The Python packages numpy and joblib are required. numpy is used extensively for mathematics and joblib allows distributing operations over several cores of the machine.

To use, simply include the library in your Python code:

import dd_mrf_grid as ddmrf

Graphs can be built incrementally using the Lattice class provided by the module.

lat = ddmrf.Lattice(rows, cols, n_labels)

where rows and cols signify the number of rows and columns in the grid, and n_labels is the number of labels each node takes. n_labels can be an integer (in which case all nodes can take the same number of labels), or a Numpy array or list of integers of size rows*cols to specify how many labels each node must take.

The nodes are indexed in a row-major fashion, starting at the top-left. Thus, the top-left node (also [0,0] in the Numpy array) is index 0, and the index increments along the row first. Edges can be specified by indicating the two nodes they are between. Nodes are specified by indices, as indicated above.

To add energies to nodes and edges, use

lat.set_node_energies(i, E_node)
lat.set_edge_energies(i, j, E_edge)

where i and j are node indices, and E_node and E_edge are, respectively, the node and edge energies. E_node must have n_labels[i] elements, while E_edge must have shape (n_labels[i], n_labels[j]).

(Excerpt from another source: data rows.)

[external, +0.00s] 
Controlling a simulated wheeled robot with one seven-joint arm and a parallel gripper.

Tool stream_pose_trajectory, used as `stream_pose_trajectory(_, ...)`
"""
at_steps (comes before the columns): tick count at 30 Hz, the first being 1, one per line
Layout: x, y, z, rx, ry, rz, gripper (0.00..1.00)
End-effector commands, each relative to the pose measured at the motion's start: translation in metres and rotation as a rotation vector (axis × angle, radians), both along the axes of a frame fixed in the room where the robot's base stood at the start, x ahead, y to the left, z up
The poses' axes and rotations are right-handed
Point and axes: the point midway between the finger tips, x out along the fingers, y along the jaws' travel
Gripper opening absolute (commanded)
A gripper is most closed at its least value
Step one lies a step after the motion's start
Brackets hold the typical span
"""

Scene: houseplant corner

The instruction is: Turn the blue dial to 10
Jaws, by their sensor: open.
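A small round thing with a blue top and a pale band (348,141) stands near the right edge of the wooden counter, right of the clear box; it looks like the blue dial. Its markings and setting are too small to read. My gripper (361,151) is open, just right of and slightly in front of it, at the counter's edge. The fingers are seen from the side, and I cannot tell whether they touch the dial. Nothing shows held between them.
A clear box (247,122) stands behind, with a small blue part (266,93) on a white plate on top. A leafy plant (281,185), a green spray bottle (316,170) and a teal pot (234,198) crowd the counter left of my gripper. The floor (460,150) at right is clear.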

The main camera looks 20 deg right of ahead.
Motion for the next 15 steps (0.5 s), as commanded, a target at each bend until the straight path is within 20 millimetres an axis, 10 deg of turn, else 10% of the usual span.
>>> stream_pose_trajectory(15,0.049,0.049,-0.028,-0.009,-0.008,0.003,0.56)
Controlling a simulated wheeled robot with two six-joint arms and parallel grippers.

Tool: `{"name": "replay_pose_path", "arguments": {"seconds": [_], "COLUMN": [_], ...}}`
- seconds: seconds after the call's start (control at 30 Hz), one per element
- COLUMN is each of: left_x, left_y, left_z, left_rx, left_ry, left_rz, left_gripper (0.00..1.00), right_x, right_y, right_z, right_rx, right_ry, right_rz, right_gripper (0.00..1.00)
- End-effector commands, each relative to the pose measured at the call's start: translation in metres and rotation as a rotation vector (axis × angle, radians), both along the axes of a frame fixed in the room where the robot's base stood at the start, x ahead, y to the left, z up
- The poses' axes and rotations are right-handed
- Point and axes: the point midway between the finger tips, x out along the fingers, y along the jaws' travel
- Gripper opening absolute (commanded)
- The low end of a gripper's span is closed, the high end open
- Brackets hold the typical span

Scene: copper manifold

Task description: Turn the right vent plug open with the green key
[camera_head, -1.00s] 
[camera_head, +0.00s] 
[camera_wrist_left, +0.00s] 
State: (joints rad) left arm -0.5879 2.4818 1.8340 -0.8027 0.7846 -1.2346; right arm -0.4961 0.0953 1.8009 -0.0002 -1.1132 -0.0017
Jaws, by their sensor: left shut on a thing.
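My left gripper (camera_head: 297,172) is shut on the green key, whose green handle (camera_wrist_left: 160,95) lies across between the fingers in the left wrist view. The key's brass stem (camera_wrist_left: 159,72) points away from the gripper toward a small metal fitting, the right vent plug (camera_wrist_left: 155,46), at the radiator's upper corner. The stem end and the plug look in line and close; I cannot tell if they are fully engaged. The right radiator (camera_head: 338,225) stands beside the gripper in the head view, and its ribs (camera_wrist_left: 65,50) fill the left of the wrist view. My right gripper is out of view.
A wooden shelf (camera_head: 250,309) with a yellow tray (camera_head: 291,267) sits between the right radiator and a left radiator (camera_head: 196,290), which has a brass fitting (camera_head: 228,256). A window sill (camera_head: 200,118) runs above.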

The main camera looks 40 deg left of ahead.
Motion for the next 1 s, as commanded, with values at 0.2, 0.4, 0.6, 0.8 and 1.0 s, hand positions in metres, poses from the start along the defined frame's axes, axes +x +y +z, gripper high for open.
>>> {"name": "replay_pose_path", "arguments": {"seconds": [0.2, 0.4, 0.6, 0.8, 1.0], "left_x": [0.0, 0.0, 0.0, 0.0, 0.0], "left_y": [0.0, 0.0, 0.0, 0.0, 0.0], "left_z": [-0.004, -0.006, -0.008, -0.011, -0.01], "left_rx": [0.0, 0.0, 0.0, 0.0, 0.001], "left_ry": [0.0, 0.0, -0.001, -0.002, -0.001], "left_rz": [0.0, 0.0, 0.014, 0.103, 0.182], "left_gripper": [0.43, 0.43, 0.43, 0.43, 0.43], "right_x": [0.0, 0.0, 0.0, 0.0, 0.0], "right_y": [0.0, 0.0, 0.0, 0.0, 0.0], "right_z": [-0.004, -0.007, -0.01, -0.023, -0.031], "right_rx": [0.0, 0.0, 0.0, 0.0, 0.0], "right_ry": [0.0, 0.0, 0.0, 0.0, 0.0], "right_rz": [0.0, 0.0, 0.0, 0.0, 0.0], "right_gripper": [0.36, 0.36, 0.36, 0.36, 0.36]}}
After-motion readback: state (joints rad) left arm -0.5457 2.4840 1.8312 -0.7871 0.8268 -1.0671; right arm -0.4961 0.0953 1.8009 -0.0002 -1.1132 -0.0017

All nodes and edges must be assigned energies before the overall energy can be minimised. To verify whether all energies have been defined, use

lat.check_completeness()

A complete grid can be optimised using

lat.optimise(a_start=1.0, max_iter=1000, strategy='adaptive', decomposition='row_col')

strategy specifies the strategy of choosing alpha at every iteration (see paper). Accepted values are 'step' and 'adaptive'. decomposition specifies which graph-decomposition to use. Accepted values are 'cell' and 'row_col'.

After the algorithm converges, the obtained labelling is stored in lat.labels.

Primal and dual costs can be plotted with lat.plot_costs().

[1] MRF Energy Minimization and Beyond via Dual Decomposition, N. Komodakis, N. Paragios and G. Tziritas, PAMI 2011.